Je ne démêle pas bien vos propos personnels de celui du projet dans ces lignes, mais tout ça est encore de la grande rigolade: ces propositions sont simplement du remplissage, ce sont les lieux communs interchangeables de l'argumentaire de sauvegarde de l'IN, sans aucune connaissance des réalités économiques de ces secteurs. Comment peut-on simplement y croire?

- "Bibliophile avec des artistes cotés"? c'est une plaisanterie. Si le secteur était porteur je crois que ce serait arrivé jusqu'à moi et mes confrères. Si c'était si simple, je le saurais aussi. Est-ce que l'auteur de ces projets est venu me questionner, ou est aller voir Maeght, Lelong, Fata Morgana, Bordas? pas précisément des idiots qui improvisent leur métier…
- "en lieu et place d'un atelier qui fonctionne au service de l'État"? Qu'est-ce que cette remarque?Je crois que le débat a fait long feu depuis des décennies,  Vu les productions "artistiques" de l'IN, je salue l'État de ne pas y faire faire ses "documents de luxe". (Et pourquoi agiter le chiffon rouge avec "made in China"? sur quelle base documentée, autre que le discours alarmiste qui raconte des salades pour attirer l'attention?).

La succession de ces arguments maladroits agissent peut-être sur le public, mais ils me désespèrent sérieusement.


> Le Cabinet servira de vitrine, il a déjà été prêté au musée des lettres et manuscrits, appartenant à la sulfureuse société Aristophil.

Houlala, le "Cabinet" n'a pas été prêté, non. Seulement quelques pièces issues des collections ont été prêtées. De mémoire: un moule à arçon, deux casses pleines de plomb, et peut-être quelques poinçons? Ça prenait une demi vitrine dans leur expo et ils ont bien tout rendu, merci de vous inquiéter. N'est-il pas mal venu de parler du "Cabinet […] prêté au musée des lettres et manuscrits"? Ce genre d'argument à l'emporte pièce discrédite tout le discours. La réalité est moins sensationnelle? Il faut faire avec.  

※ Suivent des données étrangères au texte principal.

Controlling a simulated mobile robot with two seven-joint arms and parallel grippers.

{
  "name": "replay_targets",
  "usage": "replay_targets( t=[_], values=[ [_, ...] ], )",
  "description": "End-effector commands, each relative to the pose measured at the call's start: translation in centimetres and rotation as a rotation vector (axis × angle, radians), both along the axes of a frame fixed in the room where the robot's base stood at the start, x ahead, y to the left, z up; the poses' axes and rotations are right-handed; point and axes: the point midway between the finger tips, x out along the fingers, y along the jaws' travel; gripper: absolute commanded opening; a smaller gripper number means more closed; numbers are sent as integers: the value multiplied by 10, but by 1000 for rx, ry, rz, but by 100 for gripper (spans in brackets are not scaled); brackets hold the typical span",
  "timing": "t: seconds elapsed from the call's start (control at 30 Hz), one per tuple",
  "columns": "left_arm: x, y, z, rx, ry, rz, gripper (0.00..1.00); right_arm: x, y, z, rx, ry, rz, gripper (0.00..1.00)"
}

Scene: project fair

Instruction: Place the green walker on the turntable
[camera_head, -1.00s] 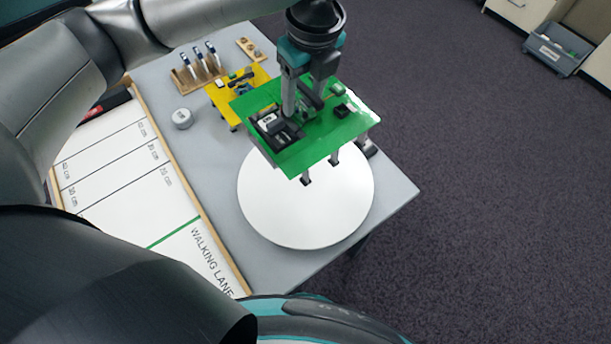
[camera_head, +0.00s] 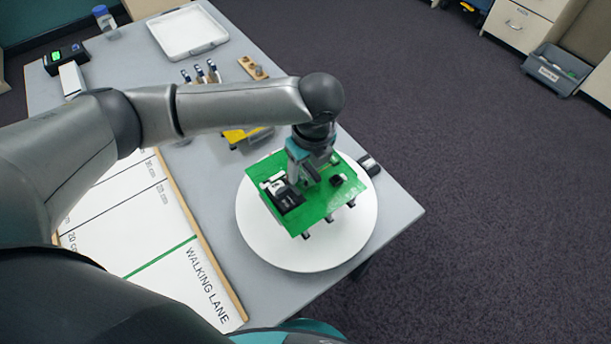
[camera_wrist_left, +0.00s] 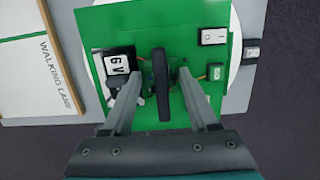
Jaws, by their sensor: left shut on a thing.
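The green walker (camera_head: 318,205) is a flat green plate with short dark-tipped legs, a black battery block and small parts on top. It is over the round white turntable (camera_head: 270,241); I cannot tell whether its legs touch the disc. My left gripper (camera_head: 306,180) is shut on a part at the middle of the walker. In the left wrist view the walker (camera_wrist_left: 215,70) fills the middle, with a dark upright bar between the fingers (camera_wrist_left: 162,92). My right gripper is not in view.
The walking lane board (camera_head: 150,235) lies left of the turntable. A yellow walker (camera_head: 245,136), partly hidden by my arm, stands behind. A small dark device (camera_head: 369,165) sits at the table's right edge. A white tray (camera_head: 187,52) and pen holder are farther back.

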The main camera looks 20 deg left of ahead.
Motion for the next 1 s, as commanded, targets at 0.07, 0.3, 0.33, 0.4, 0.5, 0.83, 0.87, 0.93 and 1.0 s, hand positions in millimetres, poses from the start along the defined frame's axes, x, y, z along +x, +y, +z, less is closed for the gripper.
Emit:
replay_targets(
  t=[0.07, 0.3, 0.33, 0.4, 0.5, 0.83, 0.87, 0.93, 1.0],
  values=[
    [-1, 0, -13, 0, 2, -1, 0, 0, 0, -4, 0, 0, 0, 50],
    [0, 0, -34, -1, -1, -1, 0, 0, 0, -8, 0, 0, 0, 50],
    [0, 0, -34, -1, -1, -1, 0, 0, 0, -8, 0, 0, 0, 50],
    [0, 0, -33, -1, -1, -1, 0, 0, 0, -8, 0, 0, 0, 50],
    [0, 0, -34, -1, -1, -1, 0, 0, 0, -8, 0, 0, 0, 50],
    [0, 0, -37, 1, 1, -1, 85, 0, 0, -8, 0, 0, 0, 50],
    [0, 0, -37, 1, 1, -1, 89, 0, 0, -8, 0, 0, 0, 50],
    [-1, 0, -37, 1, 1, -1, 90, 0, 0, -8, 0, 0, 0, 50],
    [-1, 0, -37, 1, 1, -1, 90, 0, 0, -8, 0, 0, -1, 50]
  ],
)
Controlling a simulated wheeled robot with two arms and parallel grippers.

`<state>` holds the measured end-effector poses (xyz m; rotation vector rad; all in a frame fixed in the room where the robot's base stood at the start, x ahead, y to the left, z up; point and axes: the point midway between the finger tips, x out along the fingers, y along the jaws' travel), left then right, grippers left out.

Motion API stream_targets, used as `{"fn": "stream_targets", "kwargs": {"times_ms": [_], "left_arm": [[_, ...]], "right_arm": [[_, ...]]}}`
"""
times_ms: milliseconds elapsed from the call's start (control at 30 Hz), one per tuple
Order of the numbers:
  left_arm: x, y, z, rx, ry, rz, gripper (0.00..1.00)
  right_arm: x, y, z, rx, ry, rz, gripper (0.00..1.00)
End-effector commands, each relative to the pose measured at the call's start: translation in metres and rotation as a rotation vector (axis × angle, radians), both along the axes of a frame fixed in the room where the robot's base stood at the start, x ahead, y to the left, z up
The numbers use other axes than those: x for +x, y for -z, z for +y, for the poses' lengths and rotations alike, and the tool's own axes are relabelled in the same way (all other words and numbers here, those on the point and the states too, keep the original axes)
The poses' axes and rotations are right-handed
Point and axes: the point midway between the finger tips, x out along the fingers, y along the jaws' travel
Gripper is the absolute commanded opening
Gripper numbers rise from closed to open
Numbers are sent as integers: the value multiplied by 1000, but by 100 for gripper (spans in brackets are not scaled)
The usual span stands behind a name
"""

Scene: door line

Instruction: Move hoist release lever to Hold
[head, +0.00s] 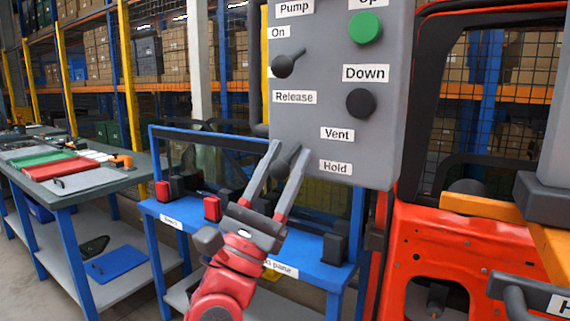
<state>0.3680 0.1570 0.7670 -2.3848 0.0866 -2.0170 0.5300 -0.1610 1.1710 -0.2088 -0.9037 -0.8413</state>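The grey control panel (325,110) hangs at the upper middle of the head view. The dark hoist release lever (286,160) sits near its lower left edge, below the Release label (295,97) and left of the Vent (337,134) and Hold (335,167) labels.
The panel also carries a pump switch (283,65), a green button (365,28) and a black Down button (361,103). An orange-red door frame (440,240) is close on the right. A workbench (95,188) stands left.

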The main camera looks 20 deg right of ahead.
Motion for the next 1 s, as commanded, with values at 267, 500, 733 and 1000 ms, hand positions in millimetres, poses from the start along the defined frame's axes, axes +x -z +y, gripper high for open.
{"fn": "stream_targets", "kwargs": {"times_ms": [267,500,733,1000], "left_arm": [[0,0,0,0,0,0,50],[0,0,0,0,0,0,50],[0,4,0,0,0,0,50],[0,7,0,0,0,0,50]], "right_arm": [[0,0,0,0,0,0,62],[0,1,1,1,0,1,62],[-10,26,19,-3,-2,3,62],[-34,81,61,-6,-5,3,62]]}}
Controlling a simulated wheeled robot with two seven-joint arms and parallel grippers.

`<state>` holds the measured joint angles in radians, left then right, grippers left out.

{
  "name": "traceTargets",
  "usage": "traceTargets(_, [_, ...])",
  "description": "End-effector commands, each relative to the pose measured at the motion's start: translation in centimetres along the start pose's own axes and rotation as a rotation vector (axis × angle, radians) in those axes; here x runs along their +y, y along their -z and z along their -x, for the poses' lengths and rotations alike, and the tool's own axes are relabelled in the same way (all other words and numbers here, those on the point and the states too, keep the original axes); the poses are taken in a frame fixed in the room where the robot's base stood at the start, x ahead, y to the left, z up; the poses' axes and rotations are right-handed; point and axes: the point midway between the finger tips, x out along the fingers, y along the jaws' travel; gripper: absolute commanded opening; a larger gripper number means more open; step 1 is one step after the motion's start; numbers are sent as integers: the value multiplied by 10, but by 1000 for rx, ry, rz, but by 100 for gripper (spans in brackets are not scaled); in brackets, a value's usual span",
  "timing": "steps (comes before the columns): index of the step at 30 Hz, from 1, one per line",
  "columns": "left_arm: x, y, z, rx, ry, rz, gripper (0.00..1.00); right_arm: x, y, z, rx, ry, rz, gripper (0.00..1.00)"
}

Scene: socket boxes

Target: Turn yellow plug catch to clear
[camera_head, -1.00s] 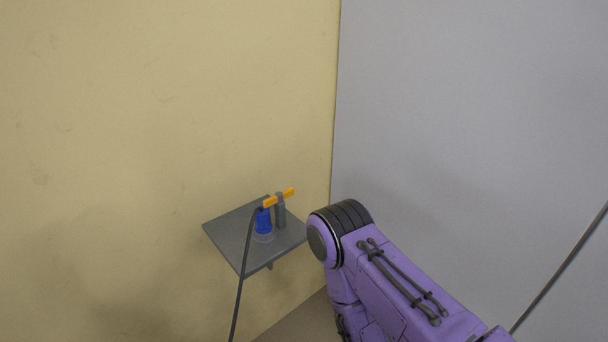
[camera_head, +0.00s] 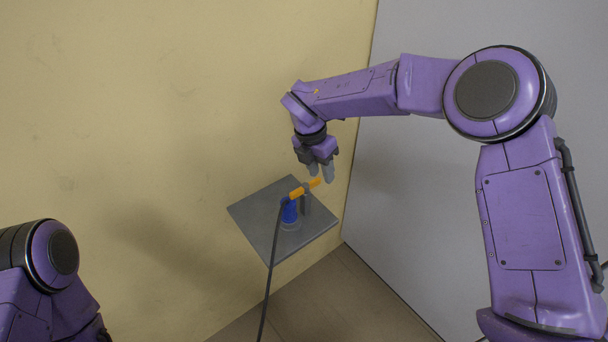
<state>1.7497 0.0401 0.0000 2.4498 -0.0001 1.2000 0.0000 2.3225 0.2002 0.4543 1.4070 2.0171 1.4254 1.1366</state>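The yellow catch (camera_head: 305,188) is a short bar on top of a grey post (camera_head: 306,206). One end of it lies over the blue plug (camera_head: 290,211), which stands upright on a grey shelf (camera_head: 258,208). My right gripper (camera_head: 322,176) points down just above the catch's right end, with its two grey fingers apart and nothing seen between them. I cannot tell whether a finger touches the catch. My left arm shows at the lower left, but its gripper is out of view.
A dark cable (camera_head: 270,270) runs from the plug down past the shelf's front edge. A yellowish wall (camera_head: 150,120) stands behind the shelf and a grey wall (camera_head: 420,220) to the right. Open floor (camera_head: 330,300) shows below.

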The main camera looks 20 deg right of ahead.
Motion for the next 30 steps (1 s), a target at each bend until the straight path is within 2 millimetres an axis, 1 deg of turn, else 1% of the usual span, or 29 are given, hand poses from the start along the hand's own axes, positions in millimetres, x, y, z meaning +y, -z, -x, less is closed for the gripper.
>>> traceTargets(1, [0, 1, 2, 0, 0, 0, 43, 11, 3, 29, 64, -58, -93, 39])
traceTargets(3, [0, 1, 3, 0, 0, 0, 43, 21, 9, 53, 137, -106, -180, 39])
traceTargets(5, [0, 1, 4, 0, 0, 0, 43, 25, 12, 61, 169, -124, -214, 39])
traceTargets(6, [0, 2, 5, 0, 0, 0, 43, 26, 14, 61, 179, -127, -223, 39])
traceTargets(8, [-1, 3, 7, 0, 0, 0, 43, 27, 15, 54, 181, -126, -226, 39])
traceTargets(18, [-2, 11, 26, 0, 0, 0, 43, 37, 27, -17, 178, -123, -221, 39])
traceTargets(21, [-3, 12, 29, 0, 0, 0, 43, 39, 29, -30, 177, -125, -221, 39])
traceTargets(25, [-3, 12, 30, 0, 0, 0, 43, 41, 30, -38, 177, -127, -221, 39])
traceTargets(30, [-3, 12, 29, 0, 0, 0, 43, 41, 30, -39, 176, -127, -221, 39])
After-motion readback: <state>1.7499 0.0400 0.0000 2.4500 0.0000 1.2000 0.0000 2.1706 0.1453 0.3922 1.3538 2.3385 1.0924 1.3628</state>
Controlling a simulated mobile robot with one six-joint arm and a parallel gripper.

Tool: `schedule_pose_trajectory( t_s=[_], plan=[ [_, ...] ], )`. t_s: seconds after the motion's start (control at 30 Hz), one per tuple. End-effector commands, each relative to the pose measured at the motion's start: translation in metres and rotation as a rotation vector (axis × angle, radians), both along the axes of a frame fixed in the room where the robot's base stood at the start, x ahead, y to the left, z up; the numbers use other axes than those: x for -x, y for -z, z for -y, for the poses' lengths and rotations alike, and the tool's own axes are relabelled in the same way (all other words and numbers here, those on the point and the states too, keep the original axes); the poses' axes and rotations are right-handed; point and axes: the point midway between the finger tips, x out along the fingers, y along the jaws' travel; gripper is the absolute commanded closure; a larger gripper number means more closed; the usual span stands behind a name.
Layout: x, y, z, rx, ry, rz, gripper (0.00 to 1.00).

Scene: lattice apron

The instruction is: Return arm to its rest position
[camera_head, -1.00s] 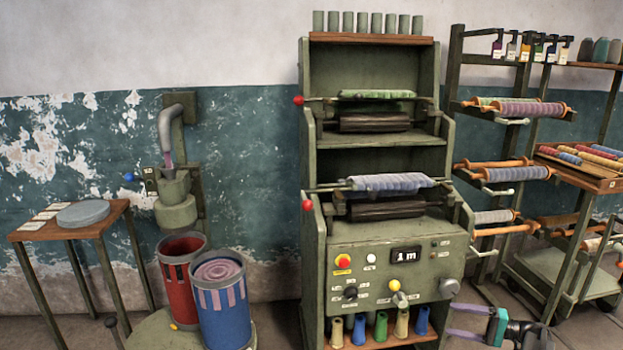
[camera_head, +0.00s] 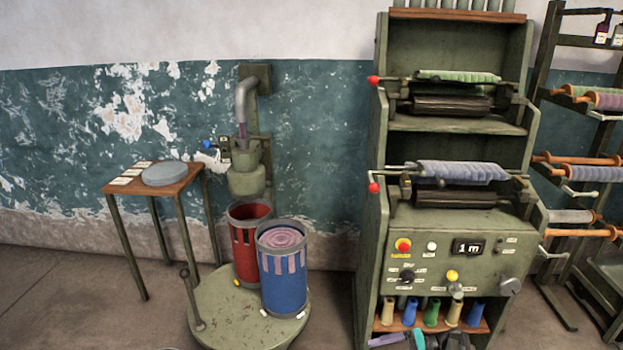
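My gripper (camera_head: 388,340) shows only in part at the bottom edge, in front of the foot of the green machine (camera_head: 372,255). A purple finger points left from a teal and dark body. The rest of it is cut off by the frame, so I cannot see the gap between the fingers or whether anything is between them.
The machine's lower shelf (camera_head: 381,327) holds several coloured cones close behind my gripper. To the left, a round platform (camera_head: 215,300) carries a red can (camera_head: 242,262) and a blue can (camera_head: 283,285). A small table (camera_head: 120,188) stands farther left. A rack (camera_head: 541,75) stands at right.

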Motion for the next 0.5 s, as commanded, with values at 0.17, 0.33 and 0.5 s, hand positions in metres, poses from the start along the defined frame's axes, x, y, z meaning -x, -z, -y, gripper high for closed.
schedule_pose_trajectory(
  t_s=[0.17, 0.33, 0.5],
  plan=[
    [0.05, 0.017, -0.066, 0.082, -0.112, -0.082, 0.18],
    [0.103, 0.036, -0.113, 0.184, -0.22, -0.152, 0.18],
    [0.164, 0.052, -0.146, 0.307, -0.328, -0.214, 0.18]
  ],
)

Et pourquoi critiquer ce prêt? C'est une des missions du Cabinet des poinçons d'exposer son fond. Aristophil ne leur a pas forcé la main tout de même. Et si une entreprise comme l'ALAE devait examiner l'éthique du "business plan" de la société demandeuse avant de consentir un prêt, que penser de la présence de ministres du gouvernement à ces vernissages? De plus ce n'est pas la direction de l'IN qui a commandé à l'atelier de faire ce prêt, l'atelier y a consenti de lui-même tout seul, et je me souviens nettement avoir vu dans ma librairie deux salariés de l'IN qui sortaient de l'exposition tout esbaudi, en disant que "c'était très beau". La nature du modèle économique du musée et de sa société mère n'a pas l'air de les émouvoir plus que ça (sont-ils seulement au courant? ont-ils envie de l'être?). De la même manière, l'atelier ne se plaint pas que la boutique du musée des lettres et des manuscrits leur vendent leur petits marque-pages et autre "produits dérivés". On peut ne pas trouver ça bien, mais eux ont l'air de s'en accommoder parfaitement. On ne peut pas se substituer à leurs décisions non plus.


> Ce patrimoine n'appartient pas aux institutions, ils leur est simplement confié pour préservation et valorisation dans l'intérêt de tous.

Si vous voulez, mais maintenant on fait quoi? Je veux dire, à part rappeler les grands devoirs de la République de manière péremptoire? On peut reprocher tout ce qu'on veut à l'État et aux politiques, mais il faut bien à un moment considérer les recettes et les dépenses, et les faire correspondre. On ne peut pas demander la lune quand on peut à peine traverser le périph. Alors chacun jugera par sa petite lorgnette la pertinence culturalo-socialo-géo-stratégique du financement prioritaire de prisons décentes, du fond de dotation pour les acquisitions du Centre Pompidou, d'un déploiement militaire en Syrie ou d'une imprimerie nationale, mais si ça ne convient pas il faut entrer en politique…


> Et le collectif Garamonpatrimoine porte la responsabilité des 20 000 signatures recueillies.

Pour ce qui est de la responsabilité du collectif Garamonpatrimoine, je pense qu'il s'est déjà bien démené pour ne pas faire peser sur lui la charge d'une responsabilité supplémentaire qui n'est fondamentalement pas la sienne.